To celebrate its 30th anniversary this year, the Tokyo-based Rinkogun theater company determined to present four original plays by its founder, the renowned playwright and director Yoji Sakate.

The first, staged to critical acclaim in March, was "Cowra no Hancho Kaigi (Honchos' Meeting in Cowra)," about a doomed breakout that Japanese POWs in an Australian camp in Cowra, New South Wales, really did stage during World War II. That was followed in June by "Kikan (Return Home)," which cast a powerfully skeptical eye over dam construction — a staple of Japanese pork-barrel politics for many decades.

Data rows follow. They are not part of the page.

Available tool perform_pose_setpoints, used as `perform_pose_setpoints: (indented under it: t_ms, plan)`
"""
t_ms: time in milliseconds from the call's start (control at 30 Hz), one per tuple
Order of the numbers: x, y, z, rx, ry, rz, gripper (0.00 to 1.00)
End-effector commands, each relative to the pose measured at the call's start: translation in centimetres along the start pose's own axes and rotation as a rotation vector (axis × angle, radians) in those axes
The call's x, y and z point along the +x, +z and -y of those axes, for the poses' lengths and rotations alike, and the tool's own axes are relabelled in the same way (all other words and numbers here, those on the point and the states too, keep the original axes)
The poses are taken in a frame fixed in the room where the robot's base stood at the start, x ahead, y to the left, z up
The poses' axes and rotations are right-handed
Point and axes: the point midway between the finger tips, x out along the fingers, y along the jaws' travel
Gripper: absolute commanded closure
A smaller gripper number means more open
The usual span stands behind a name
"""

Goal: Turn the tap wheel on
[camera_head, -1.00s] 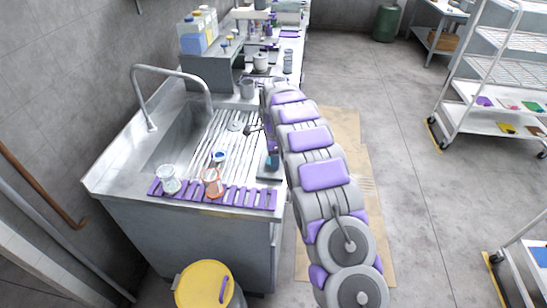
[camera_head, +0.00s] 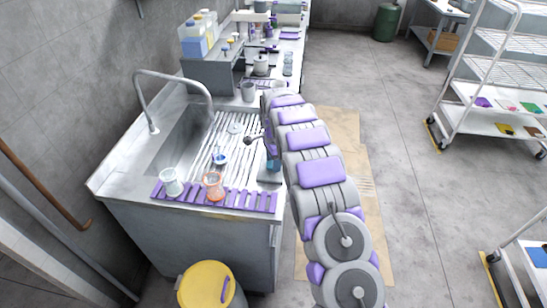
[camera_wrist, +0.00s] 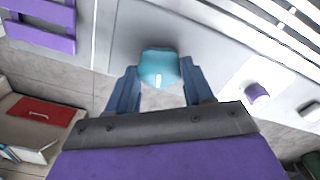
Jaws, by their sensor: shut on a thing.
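My gripper (camera_wrist: 155,85) has its two blue-grey fingers on either side of a rounded teal piece (camera_wrist: 159,66). It is shut on this piece, which I take for the tap wheel, though its full shape is hidden. The teal piece also shows in the head view (camera_head: 273,164), at the right edge of the sink counter. My arm reaches to it from the lower right and covers part of that edge. The curved metal tap (camera_head: 180,76) arches over the sink basin (camera_head: 178,140) on the left. No water stream is visible under it.
A clear beaker (camera_head: 171,183) and an orange-tinted beaker (camera_head: 213,186) stand by the purple slatted rack (camera_head: 246,202) on the front counter. A yellow-lidded bin (camera_head: 206,284) stands below. A wheeled shelf (camera_head: 488,122) is at right; open floor lies between.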

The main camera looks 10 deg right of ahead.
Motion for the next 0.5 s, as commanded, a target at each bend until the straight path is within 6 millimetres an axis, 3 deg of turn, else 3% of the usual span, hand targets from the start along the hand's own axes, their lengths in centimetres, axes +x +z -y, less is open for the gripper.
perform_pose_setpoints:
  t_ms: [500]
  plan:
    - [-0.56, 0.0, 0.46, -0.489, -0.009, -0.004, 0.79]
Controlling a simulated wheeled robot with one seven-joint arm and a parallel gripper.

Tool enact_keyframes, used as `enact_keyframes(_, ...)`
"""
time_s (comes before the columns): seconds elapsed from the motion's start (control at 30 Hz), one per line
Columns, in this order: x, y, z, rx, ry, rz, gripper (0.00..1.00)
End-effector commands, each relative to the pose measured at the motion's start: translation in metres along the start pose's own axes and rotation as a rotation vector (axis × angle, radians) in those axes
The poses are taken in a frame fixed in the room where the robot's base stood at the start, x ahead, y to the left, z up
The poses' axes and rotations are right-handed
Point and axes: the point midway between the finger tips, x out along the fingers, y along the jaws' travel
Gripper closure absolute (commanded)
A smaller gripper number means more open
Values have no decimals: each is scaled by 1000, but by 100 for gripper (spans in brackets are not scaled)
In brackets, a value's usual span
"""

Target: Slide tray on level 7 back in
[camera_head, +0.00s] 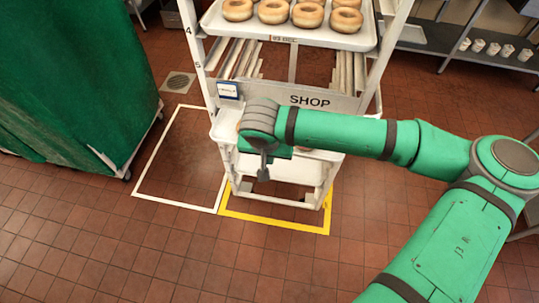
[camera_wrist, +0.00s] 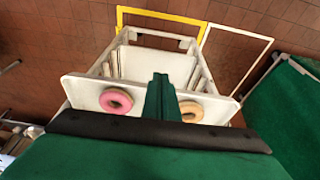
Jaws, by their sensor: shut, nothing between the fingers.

Then in September, after a brief premiere run at home, Sakate's award-winning masterpiece "Yaneura (Attic)," about young hikikomori (social hermits) in a near-future Tokyo, made great waves on tour to Yalta in Ukraine and Rome and Terni in Italy.

Now, as the fourth and final candle in its birthday cake, Rinkogun is presenting Sakate's newest work, "Kokoniwa Eigakan ga Atta (There Was a Cinema Here)," in Tokyo before touring with it to Nagoya, Kobe and Okayama. The play harks back to a golden age of movies in Japan — one still within living memory — when people went once or more each week to local cinemas, which were exciting hubs of cultural, social and, for some, romantic life.